You lead a quiet life Herby.
In response to Geoff, I think large scale agricultural growth of cereal crops is a different animal to growing your own vegetables at home. Why are fields ploughed? To turn in the stubble and let the frost get at the soil to break it down into a better medium for seeds to germinate. Gardeners dig to turn in the weeds, incorporate organic matter and to expose the soil to frost. If weed growth is hoed off or suppressed by mulches there's no need to turn it in. If beds aren't compressed by standing on them they shouldn't need to be thoroughly dug over to loosen them up again. As has already been pointed out, digging up crops means they get dug a little anyway.

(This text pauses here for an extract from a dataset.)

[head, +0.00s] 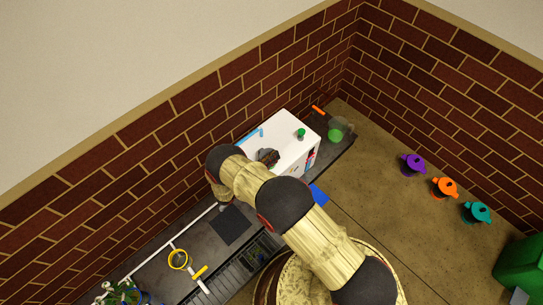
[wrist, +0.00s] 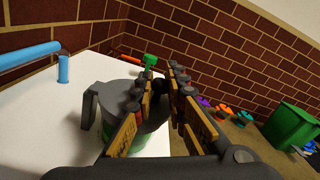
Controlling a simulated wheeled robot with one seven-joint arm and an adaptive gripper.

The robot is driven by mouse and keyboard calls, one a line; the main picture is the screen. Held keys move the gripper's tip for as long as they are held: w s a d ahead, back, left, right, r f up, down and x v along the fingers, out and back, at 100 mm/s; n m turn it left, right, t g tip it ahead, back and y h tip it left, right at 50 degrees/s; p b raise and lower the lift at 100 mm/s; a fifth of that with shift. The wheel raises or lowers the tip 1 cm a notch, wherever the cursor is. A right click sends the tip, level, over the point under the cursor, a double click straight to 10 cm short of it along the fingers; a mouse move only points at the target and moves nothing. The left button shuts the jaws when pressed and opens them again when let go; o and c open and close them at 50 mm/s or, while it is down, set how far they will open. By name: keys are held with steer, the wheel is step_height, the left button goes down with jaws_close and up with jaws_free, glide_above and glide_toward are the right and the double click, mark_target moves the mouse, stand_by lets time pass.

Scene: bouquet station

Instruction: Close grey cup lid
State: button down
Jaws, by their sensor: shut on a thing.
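The grey cup lid (wrist: 108,96) is a dark grey round piece with a handle loop on its left, in the wrist view. My gripper (wrist: 162,92) is shut on the grey lid, one finger on each side. Whether the lid is seated flat on the cup cannot be told. In the head view my gripper (head: 268,156) is over the white box top, and the arm hides most of the cup.
The white box top (head: 288,128) holds a blue bent pipe (wrist: 28,55) and a small green knob (head: 301,133). A clear green cup (head: 337,130) stands beyond it. Purple (head: 413,165), orange (head: 445,187) and teal (head: 477,212) lidded cups stand right. Brick walls close the back.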

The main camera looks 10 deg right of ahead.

A couple of other hypotheses behind no dig is that in the natural environment soils have complex, layered structures at which different micro-organisms exist performing different functions and that digging destroys this structure and impairs the health of the soil and therefore also the health of the plants growing in it. Also, that mulches will be incorporated by worms much in the same way that leaf litter breaks down on the forest floor. A final point is that (and I think this has been proven) that digging speeds the breakdown of organic matter in the soil and thus releases more carbon dioxide into the atmosphere.
As I said in the discussion on moon-gardening, just because something has been done a certain way for a long time, it doesn't mean it's the best way to do it.